2016/420c - Unveiling the Dark Side of the Universe
Advisors: Pedro P. Avelino (IA-U.Porto)
Unveiling the nature of dark matter and dark energy, the main constituents of the Universe, is one of the most ambitious challenges of fundamental physics. The main goal of this project is to provide a contribution towards this major objective through the parameterization, characterization and constraining of coupled dark matter/dark energy models. This project contemplates both theoretical and numerical tasks, including the computation of the cosmological implications of coupled dark matter/dark energy models taking into account nonlinear backreaction effects.. Numerical simulations and semi-analytical methods will be employed in the modeling of the dark matter/dark energy interaction both at microscopic and macroscopic levels. State of the art cosmological observations, using type Ia supernovae, large scale clustering (including baryon acoustic oscillations), cosmic microwave background temperature and polarization anisotropies, and weak lensing, will be used to constrain the parameter space of coupled dark matter/dark energy scenarios. Forecasts of the results to be obtained with future missions, such as EUCLID and ESPRESSO, will also be performed.
Note: This is a closed topic.
2016/421 -Late-time cosmic acceleration and modified theories of gravity
Advisors: Francisco Lobo (IA U.Lisboa), Diego Rubiera-Garcia (IA U.Lisboa)
The late-time cosmic accelerated expansion is one of the most important and challenging current problems in cosmology. Although models of dark energy are the most popular candidates responsible for the cosmic expansion, the latter may be due to modifications of General Relativity, which introduce new degrees of freedom to the gravitational sector itself. This research project will explore the viability of a plethora of modified gravity models, consistently analysing the reproduction of all the cosmological epochs. More specifically, we will consider generalizations of the Einstein- Hilbert action by including non-linear curvature invariants and Lagrangians that also include curvature couplings to the matter sector. Another class of theories under our scrutiny will be generalised scalar-tensor or vector-tensor gravity theories, where scalar or vector fields play gravitational roles that can also be perceived as couplings to matter in an appropriate frame. One fundamental goal of this project is to study the theoretical issues of the extra degrees of freedom of the theory and to analyse its astrophysical applications.
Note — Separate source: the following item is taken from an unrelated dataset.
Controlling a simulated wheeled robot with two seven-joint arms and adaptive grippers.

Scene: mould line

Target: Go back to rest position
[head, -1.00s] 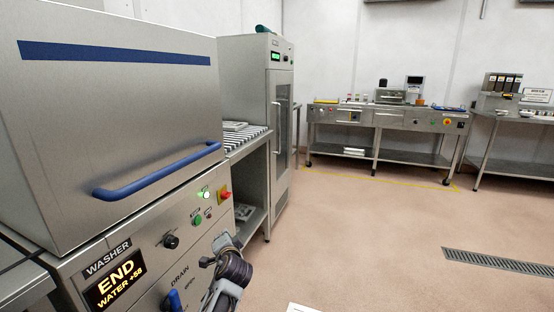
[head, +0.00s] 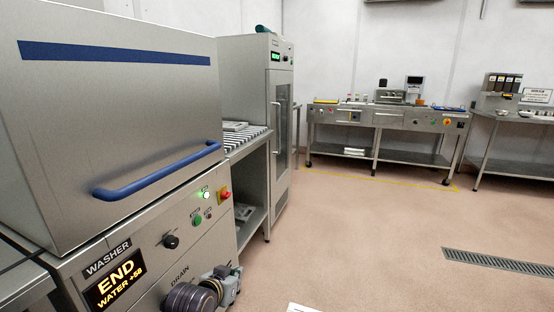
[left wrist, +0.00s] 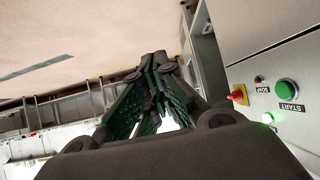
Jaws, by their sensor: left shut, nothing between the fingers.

2016/422 – Astrophysical and Local Tests of the Einstein Equivalence Principle
Advisors: Carlos Martins (IA U.Porto)
The Einstein Equivalence Principle (EEP, which Einstein formulated in 1907) is the cornerstone of General Relativity (only formulated in 1915) but also of a broader class known as metric theories of gravity. Although they are often confused, the two are conceptually distinct, and different experiments optimally constrain one or the other. Recent developments, including quantum interferometric tests and dedicated space missions, promise to revolutionize the field of local tests of the EEP and dramatically improve their current sensitivity.
In this thesis the student will explore new synergies between these imminent new local tests of the EEP and ongoing or planned astrophysical and cosmological tests: some of these directly test the EEP, while others only test the behaviour of GR on various scales. We will explore relevant paradigms (including scenarios with and without screening mechanisms) and study how they will be further constrained by experiments such as MicroSCOPE and ACES, in combination with astrophysical data. The project may have a theoretical or an observational focus, depending on the student’s preference and skills. In any case the work will be directly relevant for the science case of several ELT instruments, and to a lesser extent for ALMA, Euclid and the SKA.
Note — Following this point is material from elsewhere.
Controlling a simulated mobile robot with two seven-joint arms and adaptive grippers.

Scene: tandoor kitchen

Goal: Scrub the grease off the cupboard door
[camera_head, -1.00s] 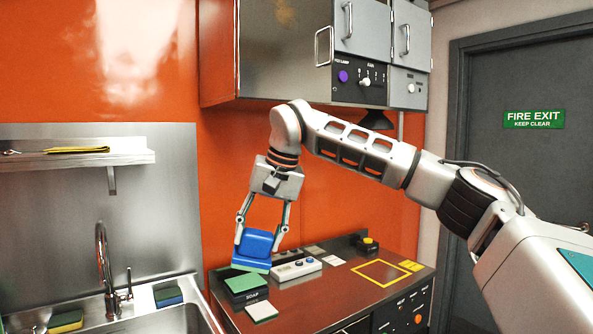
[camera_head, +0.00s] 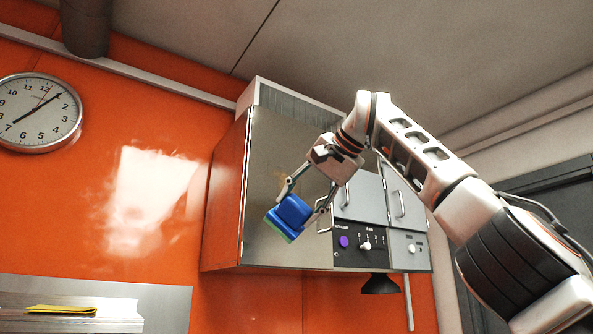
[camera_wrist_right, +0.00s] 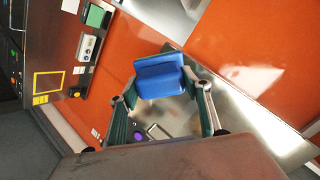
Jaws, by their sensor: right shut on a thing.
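The cupboard door (camera_head: 262,150) is the plain steel panel on the left of the wall cabinet. A faint brownish smear (camera_head: 282,180) shows on it, partly behind my gripper. My right gripper (camera_head: 298,212) is shut on a blue scrubber (camera_head: 291,211) with a green pad edge at its lower side. It holds the scrubber in front of the lower door; I cannot tell if they touch. The blue scrubber also shows between the fingers in the right wrist view (camera_wrist_right: 160,78). My left gripper is not in view.
Grey panels with handles and a knob strip (camera_head: 365,243) adjoin the door on the right. A dark lamp (camera_head: 380,284) hangs below the cabinet. A shelf with a yellow cloth (camera_head: 60,310) is at lower left. The counter with a yellow square (camera_wrist_right: 48,80) shows in the wrist view.
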2016/423 - Cosmological Simulations for a full exploitation of the Euclid mission Weak Lensing data
Advisors: Ismael Tereno (IA U.Lisboa), António da silva (IA U.Lisboa)
The Euclid cosmological space mission is designed to explore the “Dark Universe” and is expected to produce a full sky map of the dark matter distribution in the universe and explain the accelerated expansion of the universe.
The spacecraft will be launched in 2020 and until then all the scientific pipelines need to be ready. In order to fully exploit the high-precision upcoming data, during the next 4 years there will be a large international effort to improve the precision of the theoretical cosmological modeling and the accuracy of the corrections of systematic effects. To tackle both of these aspects, realistic simulations of large volumes of the large-scale structure are needed.
In this project, the student will join this international effort and work on dedicated state-of-the-art N-body simulations of large-scale structure. The project aims to produce precise theoretical modelling of weak gravitational lensing observables, focusing on higher order correlation functions of the cosmological structure and their covariances, and on the impact of intrinsic alignments systematics.
2016/424 - Generalised scalar-tensor theories of gravity in cosmology
Advisors: Nelson Nunes (IA U.Lisboa), Ippocratis Saltas (IA U.Lisboa)
This PhD project concerns the model building and associated phenomenology of gravitational theories beyond the standard paradigm of General Relativity, focusing on general theories constructed out of a scalar field, known as generalised scalar-tensor theories. The student will learn and apply analytical and numerical tools, such as cosmological perturbation theory and statistical methods to make phenomenological predictions for the dynamics and structure of the Universe at very large scales, with the aim of testing the concordance cosmological model with current and future observational surveys like Euclid and Planck. On the same time, the student will have the opportunity to explore the implications of these theories for the Universe at its very first moments after the Big Bang, where quantum-gravitational effects become important.
2016/425 - Non-linear structure formation in the Universe
Advisors: José Pedro Mimoso (IA U.Lisboa 6 DF/FCUL), Ippocratis Saltas (IA U.Lisboa)
This project will investigate the cosmological and astrophysical implications of non-linear structure formation within General Relativity as well as generalisations of it. The student will have the opportunity to understand modern approaches of gravitational collapse at the non-linear level and beyond, with the aim of testing the concordance cosmological paradigm, by combining analytical and numerical tools. The techniques mastered in this project can be applied to a variety of physical setups, from star formation to the formation of non-linear structures in the Universe.